(Objective): Pictures are not part of the copy; repeat everything else in the records exactly.

(Information supplied):
* BEGIN *

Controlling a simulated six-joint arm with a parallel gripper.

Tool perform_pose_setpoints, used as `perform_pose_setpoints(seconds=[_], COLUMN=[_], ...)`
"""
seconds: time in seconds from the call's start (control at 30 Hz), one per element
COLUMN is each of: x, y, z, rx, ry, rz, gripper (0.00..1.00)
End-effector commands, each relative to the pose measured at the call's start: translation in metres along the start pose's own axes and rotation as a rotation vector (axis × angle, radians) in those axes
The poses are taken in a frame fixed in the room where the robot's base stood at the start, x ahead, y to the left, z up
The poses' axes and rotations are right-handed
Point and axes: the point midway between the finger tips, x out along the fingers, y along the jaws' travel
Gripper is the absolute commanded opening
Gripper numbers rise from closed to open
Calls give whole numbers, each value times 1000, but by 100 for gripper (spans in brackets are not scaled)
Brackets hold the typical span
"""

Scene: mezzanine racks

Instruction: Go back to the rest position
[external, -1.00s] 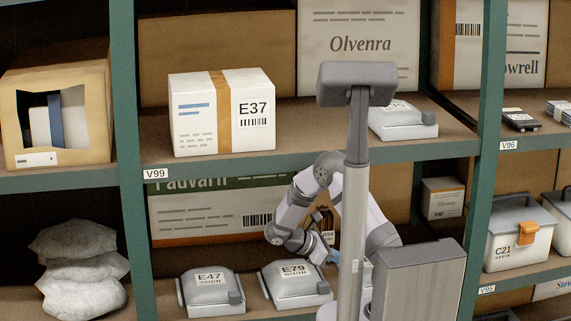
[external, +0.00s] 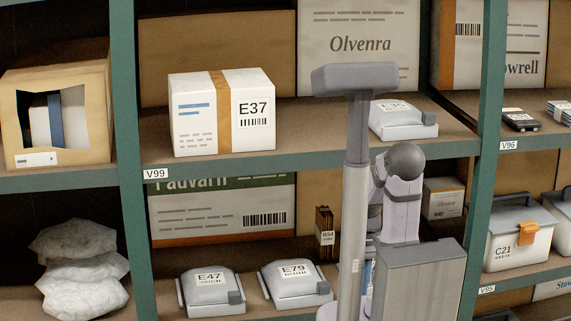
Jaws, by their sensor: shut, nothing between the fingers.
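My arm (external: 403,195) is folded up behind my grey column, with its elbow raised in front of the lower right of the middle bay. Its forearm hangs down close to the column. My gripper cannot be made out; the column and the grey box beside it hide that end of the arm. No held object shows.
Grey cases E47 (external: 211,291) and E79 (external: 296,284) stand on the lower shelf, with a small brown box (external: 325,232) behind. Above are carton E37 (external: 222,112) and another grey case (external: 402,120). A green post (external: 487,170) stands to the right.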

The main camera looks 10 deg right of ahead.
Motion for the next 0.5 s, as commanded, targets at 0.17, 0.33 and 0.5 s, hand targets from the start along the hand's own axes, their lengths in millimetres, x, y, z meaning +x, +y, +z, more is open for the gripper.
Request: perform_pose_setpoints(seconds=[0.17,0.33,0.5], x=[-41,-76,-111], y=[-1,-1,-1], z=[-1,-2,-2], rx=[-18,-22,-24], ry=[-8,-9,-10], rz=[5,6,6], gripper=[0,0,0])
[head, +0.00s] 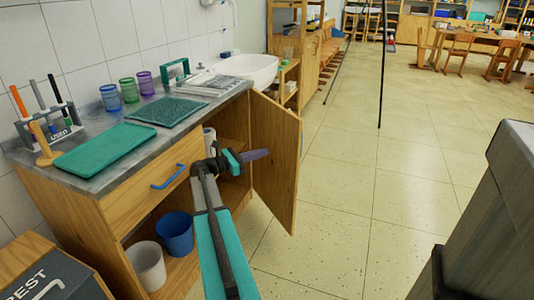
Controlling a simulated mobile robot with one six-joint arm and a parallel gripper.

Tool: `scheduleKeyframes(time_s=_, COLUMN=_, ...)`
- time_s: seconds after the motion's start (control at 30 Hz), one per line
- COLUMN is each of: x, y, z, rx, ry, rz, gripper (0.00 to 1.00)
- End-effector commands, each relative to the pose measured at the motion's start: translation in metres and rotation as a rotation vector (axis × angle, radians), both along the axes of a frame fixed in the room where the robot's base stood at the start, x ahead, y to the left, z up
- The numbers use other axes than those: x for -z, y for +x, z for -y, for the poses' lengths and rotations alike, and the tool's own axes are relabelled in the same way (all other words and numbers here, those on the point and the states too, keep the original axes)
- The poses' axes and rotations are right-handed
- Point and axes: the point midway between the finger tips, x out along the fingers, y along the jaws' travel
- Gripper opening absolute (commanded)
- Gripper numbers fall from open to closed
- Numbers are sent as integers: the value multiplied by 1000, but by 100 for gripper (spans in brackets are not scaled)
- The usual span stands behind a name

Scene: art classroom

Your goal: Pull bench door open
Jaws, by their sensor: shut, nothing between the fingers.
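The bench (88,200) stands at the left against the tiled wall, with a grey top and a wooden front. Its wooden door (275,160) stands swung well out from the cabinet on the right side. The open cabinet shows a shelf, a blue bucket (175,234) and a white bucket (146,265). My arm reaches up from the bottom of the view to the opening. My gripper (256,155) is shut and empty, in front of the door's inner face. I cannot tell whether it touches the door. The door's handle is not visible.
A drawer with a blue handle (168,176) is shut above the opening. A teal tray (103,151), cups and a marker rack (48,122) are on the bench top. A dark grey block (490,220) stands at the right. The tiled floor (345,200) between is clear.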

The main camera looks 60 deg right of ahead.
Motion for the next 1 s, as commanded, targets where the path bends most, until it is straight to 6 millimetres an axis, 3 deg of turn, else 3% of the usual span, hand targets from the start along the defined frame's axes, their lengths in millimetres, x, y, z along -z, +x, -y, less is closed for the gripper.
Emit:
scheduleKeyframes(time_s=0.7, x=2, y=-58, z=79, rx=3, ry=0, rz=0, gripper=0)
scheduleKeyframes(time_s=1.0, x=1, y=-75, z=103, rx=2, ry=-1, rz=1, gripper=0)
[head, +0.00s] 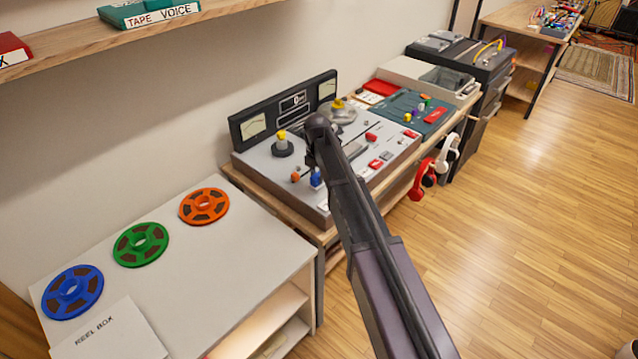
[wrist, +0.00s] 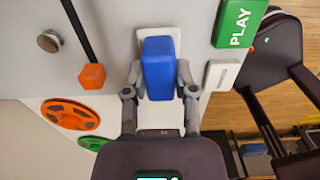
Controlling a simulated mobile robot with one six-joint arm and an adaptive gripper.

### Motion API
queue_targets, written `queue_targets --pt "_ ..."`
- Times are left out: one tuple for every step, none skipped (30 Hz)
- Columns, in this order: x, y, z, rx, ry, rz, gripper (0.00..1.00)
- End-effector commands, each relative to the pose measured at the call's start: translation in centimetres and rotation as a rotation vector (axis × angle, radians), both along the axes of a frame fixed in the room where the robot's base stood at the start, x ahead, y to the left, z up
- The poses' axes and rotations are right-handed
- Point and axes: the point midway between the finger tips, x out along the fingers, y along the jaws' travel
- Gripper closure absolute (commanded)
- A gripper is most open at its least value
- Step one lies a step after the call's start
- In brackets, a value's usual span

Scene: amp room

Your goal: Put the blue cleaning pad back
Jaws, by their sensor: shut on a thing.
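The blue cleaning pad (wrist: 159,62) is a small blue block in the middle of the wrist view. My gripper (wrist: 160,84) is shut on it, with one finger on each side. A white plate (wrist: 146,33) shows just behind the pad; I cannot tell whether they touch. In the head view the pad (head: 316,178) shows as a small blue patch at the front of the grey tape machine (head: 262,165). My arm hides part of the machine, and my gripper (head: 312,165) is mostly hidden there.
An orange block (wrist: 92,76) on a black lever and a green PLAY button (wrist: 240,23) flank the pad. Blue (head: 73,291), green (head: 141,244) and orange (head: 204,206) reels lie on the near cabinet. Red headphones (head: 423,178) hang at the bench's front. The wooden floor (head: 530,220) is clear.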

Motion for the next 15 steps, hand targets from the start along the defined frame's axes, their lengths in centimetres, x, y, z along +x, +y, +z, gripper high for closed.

* END *

(Finished answer):
Controlling a simulated six-joint arm with a parallel gripper.

Tool perform_pose_setpoints, used as `perform_pose_setpoints(seconds=[_], COLUMN=[_], ...)`
"""
seconds: time in seconds from the call's start (control at 30 Hz), one per element
COLUMN is each of: x, y, z, rx, ry, rz, gripper (0.00..1.00)
End-effector commands, each relative to the pose measured at the call's start: translation in metres along the start pose's own axes and rotation as a rotation vector (axis × angle, radians) in those axes
The poses are taken in a frame fixed in the room where the robot's base stood at the start, x ahead, y to the left, z up
The poses' axes and rotations are right-handed
Point and axes: the point midway between the finger tips, x out along the fingers, y along the jaws' travel
Gripper is the absolute commanded opening
Gripper numbers rise from closed to open
Calls give whole numbers, each value times 1000, but by 100 for gripper (spans in brackets are not scaled)
Brackets hold the typical span
"""

Scene: mezzanine racks

Instruction: Go back to the rest position
[external, -1.00s] 
[external, +0.00s] 
Jaws, by their sensor: shut, nothing between the fingers.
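My arm (external: 403,195) is folded up behind my grey column, with its elbow raised in front of the lower right of the middle bay. Its forearm hangs down close to the column. My gripper cannot be made out; the column and the grey box beside it hide that end of the arm. No held object shows.
Grey cases E47 (external: 211,291) and E79 (external: 296,284) stand on the lower shelf, with a small brown box (external: 325,232) behind. Above are carton E37 (external: 222,112) and another grey case (external: 402,120). A green post (external: 487,170) stands to the right.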

The main camera looks 10 deg right of ahead.
Motion for the next 0.5 s, as commanded, targets at 0.17, 0.33 and 0.5 s, hand targets from the start along the hand's own axes, their lengths in millimetres, x, y, z meaning +x, +y, +z, more is open for the gripper.
Request: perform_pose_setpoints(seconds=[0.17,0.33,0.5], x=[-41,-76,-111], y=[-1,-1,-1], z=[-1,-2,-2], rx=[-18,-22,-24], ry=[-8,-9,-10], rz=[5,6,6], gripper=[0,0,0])
[head, +0.00s] 
Controlling a simulated mobile robot with one six-joint arm and a parallel gripper.

Tool: `scheduleKeyframes(time_s=_, COLUMN=_, ...)`
- time_s: seconds after the motion's start (control at 30 Hz), one per line
- COLUMN is each of: x, y, z, rx, ry, rz, gripper (0.00 to 1.00)
- End-effector commands, each relative to the pose measured at the motion's start: translation in metres and rotation as a rotation vector (axis × angle, radians), both along the axes of a frame fixed in the room where the robot's base stood at the start, x ahead, y to the left, z up
- The numbers use other axes than those: x for -z, y for +x, z for -y, for the poses' lengths and rotations alike, and the tool's own axes are relabelled in the same way (all other words and numbers here, those on the point and the states too, keep the original axes)
- The poses' axes and rotations are right-handed
- Point and axes: the point midway between the finger tips, x out along the fingers, y along the jaws' travel
- Gripper opening absolute (commanded)
- Gripper numbers fall from open to closed
- Numbers are sent as integers: the value multiplied by 1000, but by 100 for gripper (spans in brackets are not scaled)
- The usual span stands behind a name

Scene: art classroom

Your goal: Pull bench door open
Jaws, by their sensor: shut, nothing between the fingers.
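The bench (88,200) stands at the left against the tiled wall, with a grey top and a wooden front. Its wooden door (275,160) stands swung well out from the cabinet on the right side. The open cabinet shows a shelf, a blue bucket (175,234) and a white bucket (146,265). My arm reaches up from the bottom of the view to the opening. My gripper (256,155) is shut and empty, in front of the door's inner face. I cannot tell whether it touches the door. The door's handle is not visible.
A drawer with a blue handle (168,176) is shut above the opening. A teal tray (103,151), cups and a marker rack (48,122) are on the bench top. A dark grey block (490,220) stands at the right. The tiled floor (345,200) between is clear.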

The main camera looks 60 deg right of ahead.
Motion for the next 1 s, as commanded, targets where the path bends most, until it is straight to 6 millimetres an axis, 3 deg of turn, else 3% of the usual span, hand targets from the start along the defined frame's axes, their lengths in millimetres, x, y, z along -z, +x, -y, less is closed for the gripper.
Emit:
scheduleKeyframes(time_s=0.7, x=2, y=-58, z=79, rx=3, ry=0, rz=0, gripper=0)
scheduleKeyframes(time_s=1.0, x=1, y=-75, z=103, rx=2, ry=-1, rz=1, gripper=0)
[head, +0.00s] 
[wrist, +0.00s] 
Controlling a simulated mobile robot with one six-joint arm and an adaptive gripper.

### Motion API
queue_targets, written `queue_targets --pt "_ ..."`
- Times are left out: one tuple for every step, none skipped (30 Hz)
- Columns, in this order: x, y, z, rx, ry, rz, gripper (0.00..1.00)
- End-effector commands, each relative to the pose measured at the call's start: translation in centimetres and rotation as a rotation vector (axis × angle, radians), both along the axes of a frame fixed in the room where the robot's base stood at the start, x ahead, y to the left, z up
- The poses' axes and rotations are right-handed
- Point and axes: the point midway between the finger tips, x out along the fingers, y along the jaws' travel
- Gripper closure absolute (commanded)
- A gripper is most open at its least value
- Step one lies a step after the call's start
- In brackets, a value's usual span

Scene: amp room

Your goal: Put the blue cleaning pad back
Jaws, by their sensor: shut on a thing.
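The blue cleaning pad (wrist: 159,62) is a small blue block in the middle of the wrist view. My gripper (wrist: 160,84) is shut on it, with one finger on each side. A white plate (wrist: 146,33) shows just behind the pad; I cannot tell whether they touch. In the head view the pad (head: 316,178) shows as a small blue patch at the front of the grey tape machine (head: 262,165). My arm hides part of the machine, and my gripper (head: 312,165) is mostly hidden there.
An orange block (wrist: 92,76) on a black lever and a green PLAY button (wrist: 240,23) flank the pad. Blue (head: 73,291), green (head: 141,244) and orange (head: 204,206) reels lie on the near cabinet. Red headphones (head: 423,178) hang at the bench's front. The wooden floor (head: 530,220) is clear.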

Motion for the next 15 steps, hand targets from the start along the defined frame's axes, their lengths in centimetres, x, y, z along +x, +y, +z, gripper high for closed.

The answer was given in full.